## TASK INSTRUCTIONS
Drop the pictures, then extract the listing word for word.

** Begin DATA EXCERPT **

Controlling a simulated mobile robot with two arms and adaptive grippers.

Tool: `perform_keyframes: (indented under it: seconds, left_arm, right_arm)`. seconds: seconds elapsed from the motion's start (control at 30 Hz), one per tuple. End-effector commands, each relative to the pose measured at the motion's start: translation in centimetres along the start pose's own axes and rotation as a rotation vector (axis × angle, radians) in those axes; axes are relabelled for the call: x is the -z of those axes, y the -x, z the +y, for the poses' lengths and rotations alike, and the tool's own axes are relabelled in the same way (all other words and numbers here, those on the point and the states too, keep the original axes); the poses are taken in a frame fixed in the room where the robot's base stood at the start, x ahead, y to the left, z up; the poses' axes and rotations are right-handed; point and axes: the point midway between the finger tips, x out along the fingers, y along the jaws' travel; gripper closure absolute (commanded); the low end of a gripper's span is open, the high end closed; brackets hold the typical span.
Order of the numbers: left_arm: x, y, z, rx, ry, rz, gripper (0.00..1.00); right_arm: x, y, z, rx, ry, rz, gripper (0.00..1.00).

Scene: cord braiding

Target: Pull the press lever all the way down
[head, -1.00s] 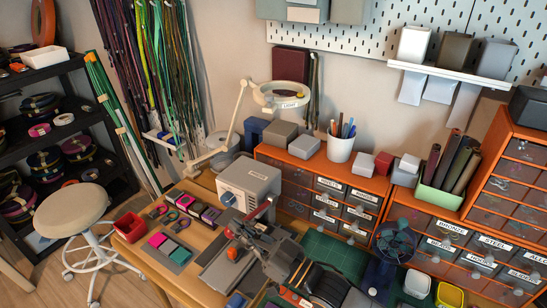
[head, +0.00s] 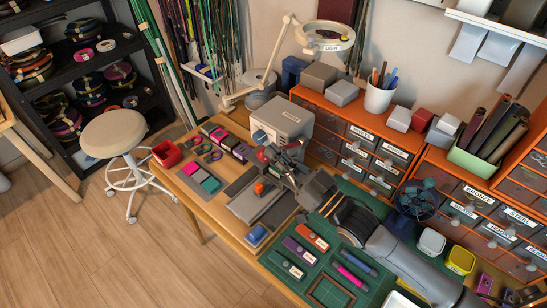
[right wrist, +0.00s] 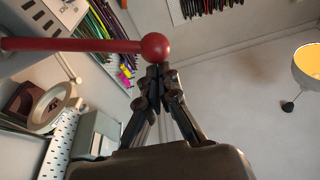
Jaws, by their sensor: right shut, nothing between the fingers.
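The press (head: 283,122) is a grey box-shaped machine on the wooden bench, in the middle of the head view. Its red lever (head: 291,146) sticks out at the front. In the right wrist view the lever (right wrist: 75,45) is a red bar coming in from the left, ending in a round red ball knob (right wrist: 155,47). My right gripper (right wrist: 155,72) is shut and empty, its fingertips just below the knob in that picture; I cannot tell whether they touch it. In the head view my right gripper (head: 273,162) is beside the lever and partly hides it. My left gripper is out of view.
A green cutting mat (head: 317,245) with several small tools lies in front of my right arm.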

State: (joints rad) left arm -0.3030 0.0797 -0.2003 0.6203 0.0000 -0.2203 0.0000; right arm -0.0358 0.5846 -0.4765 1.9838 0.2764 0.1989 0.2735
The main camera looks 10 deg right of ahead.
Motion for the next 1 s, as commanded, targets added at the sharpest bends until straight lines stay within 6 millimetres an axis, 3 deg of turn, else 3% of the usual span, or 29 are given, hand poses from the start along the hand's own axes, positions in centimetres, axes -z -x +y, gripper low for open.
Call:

** End DATA EXCERPT **

## EXERCISE SOLUTION
Controlling a simulated mobile robot with two arms and adaptive grippers.

Tool: `perform_keyframes: (indented under it: seconds, left_arm, right_arm)`. seconds: seconds elapsed from the motion's start (control at 30 Hz), one per tuple. End-effector commands, each relative to the pose measured at the motion's start: translation in centimetres along the start pose's own axes and rotation as a rotation vector (axis × angle, radians) in those axes; axes are relabelled for the call: x is the -z of those axes, y the -x, z the +y, for the poses' lengths and rotations alike, and the tool's own axes are relabelled in the same way (all other words and numbers here, those on the point and the states too, keep the original axes); the poses are taken in a frame fixed in the room where the robot's base stood at the start, x ahead, y to the left, z up; the poses' axes and rotations are right-handed; point and axes: the point midway between the finger tips, x out along the fingers, y along the jaws' travel; gripper closure absolute (commanded); the low end of a gripper's span is open, the high end closed; brackets hold the typical span.
Order of the numbers: left_arm: x, y, z, rx, ry, rz, gripper (0.00..1.00); right_arm: x, y, z, rx, ry, rz, gripper (0.00..1.00).

Scene: cord braiding

Target: Pull the press lever all the way down
[head, -1.00s] 
[head, +0.00s] 
[right wrist, +0.00s] 
Jaws, by their sensor: right shut, nothing between the fingers.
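The press (head: 283,122) is a grey box-shaped machine on the wooden bench, in the middle of the head view. Its red lever (head: 291,146) sticks out at the front. In the right wrist view the lever (right wrist: 75,45) is a red bar coming in from the left, ending in a round red ball knob (right wrist: 155,47). My right gripper (right wrist: 155,72) is shut and empty, its fingertips just below the knob in that picture; I cannot tell whether they touch it. In the head view my right gripper (head: 273,162) is beside the lever and partly hides it. My left gripper is out of view.
A green cutting mat (head: 317,245) with several small tools lies in front of my right arm.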

State: (joints rad) left arm -0.3030 0.0797 -0.2003 0.6203 0.0000 -0.2203 0.0000; right arm -0.0358 0.5846 -0.4765 1.9838 0.2764 0.1989 0.2735
The main camera looks 10 deg right of ahead.
Motion for the next 1 s, as commanded, targets added at the sharpest bends until straight lines stay within 6 millimetres an axis, 3 deg of turn, else 3% of the usual span, or 29 are given, hand poses from the start along the hand's own axes, positions in centimetres, axes -z -x +y, gripper low for open.
Call:

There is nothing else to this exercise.